State how many lines of the listing below include the word "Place". Give only the number.

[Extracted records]
** BEGIN **
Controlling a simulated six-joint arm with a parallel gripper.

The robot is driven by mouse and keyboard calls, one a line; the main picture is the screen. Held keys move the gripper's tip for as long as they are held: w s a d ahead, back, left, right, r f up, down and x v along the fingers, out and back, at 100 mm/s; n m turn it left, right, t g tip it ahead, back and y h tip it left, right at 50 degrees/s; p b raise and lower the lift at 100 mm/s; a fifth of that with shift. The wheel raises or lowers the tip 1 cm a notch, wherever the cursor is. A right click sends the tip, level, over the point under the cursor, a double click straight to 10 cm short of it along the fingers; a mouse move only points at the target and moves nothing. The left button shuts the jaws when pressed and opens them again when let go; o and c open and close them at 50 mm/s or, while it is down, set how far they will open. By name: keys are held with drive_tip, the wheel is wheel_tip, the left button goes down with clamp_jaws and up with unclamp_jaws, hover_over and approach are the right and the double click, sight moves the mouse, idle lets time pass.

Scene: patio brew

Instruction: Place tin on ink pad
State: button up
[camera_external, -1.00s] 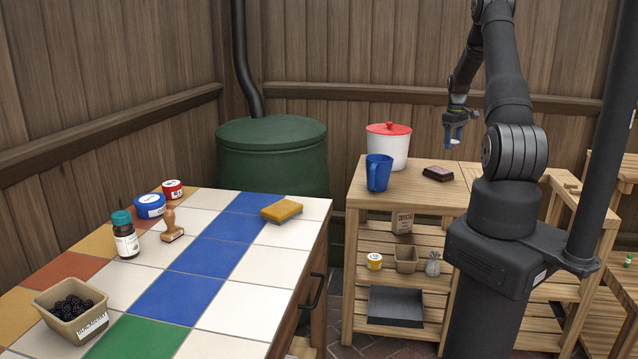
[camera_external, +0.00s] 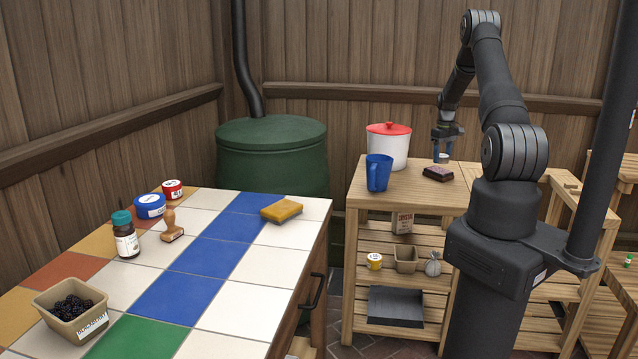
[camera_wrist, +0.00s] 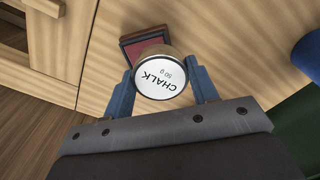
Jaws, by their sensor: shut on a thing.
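The tin is a short round chalk tin with a white lid, seen from above in the wrist view (camera_wrist: 162,78) and small in the external view (camera_external: 445,158). My gripper (camera_wrist: 163,88) is shut on its sides with blue fingers; in the external view my gripper (camera_external: 442,157) is low over the wooden bench. The ink pad is a dark tray with a dull red top (camera_external: 438,173). In the wrist view the ink pad (camera_wrist: 145,46) is partly covered by the tin. I cannot tell whether the tin touches the bench or pad.
A blue pitcher (camera_external: 378,173) and a white pot with a red lid (camera_external: 387,147) stand left of the ink pad on the wooden bench (camera_external: 420,198). The tiled table (camera_external: 210,290) at left holds a stamp, jar, sponge and berry box. Bench space right of the pad is clear.

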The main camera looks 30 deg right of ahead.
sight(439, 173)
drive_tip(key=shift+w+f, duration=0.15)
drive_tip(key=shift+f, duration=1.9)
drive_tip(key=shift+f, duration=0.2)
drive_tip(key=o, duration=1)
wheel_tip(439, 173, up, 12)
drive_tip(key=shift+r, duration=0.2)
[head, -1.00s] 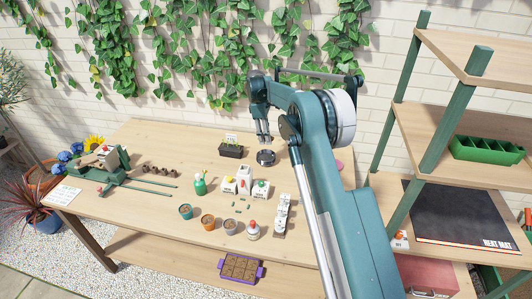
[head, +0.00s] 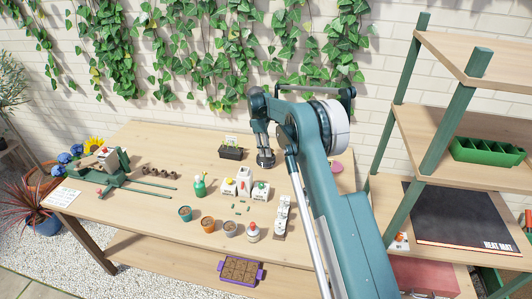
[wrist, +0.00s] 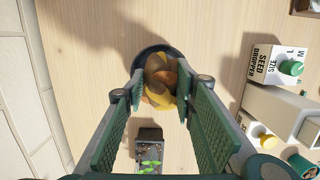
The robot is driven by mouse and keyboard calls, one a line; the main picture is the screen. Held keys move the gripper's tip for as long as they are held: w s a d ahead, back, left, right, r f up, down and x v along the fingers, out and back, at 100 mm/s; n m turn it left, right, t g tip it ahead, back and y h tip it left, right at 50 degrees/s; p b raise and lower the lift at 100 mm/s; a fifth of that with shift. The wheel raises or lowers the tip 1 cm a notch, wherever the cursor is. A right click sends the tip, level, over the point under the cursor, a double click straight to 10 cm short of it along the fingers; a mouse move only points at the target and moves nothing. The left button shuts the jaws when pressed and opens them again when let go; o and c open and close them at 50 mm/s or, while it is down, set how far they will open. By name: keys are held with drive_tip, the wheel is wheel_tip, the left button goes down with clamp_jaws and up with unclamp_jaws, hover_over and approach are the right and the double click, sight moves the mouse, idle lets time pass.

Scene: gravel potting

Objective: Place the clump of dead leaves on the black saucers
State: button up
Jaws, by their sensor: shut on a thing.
** END **
• WRITTEN SOLUTION
2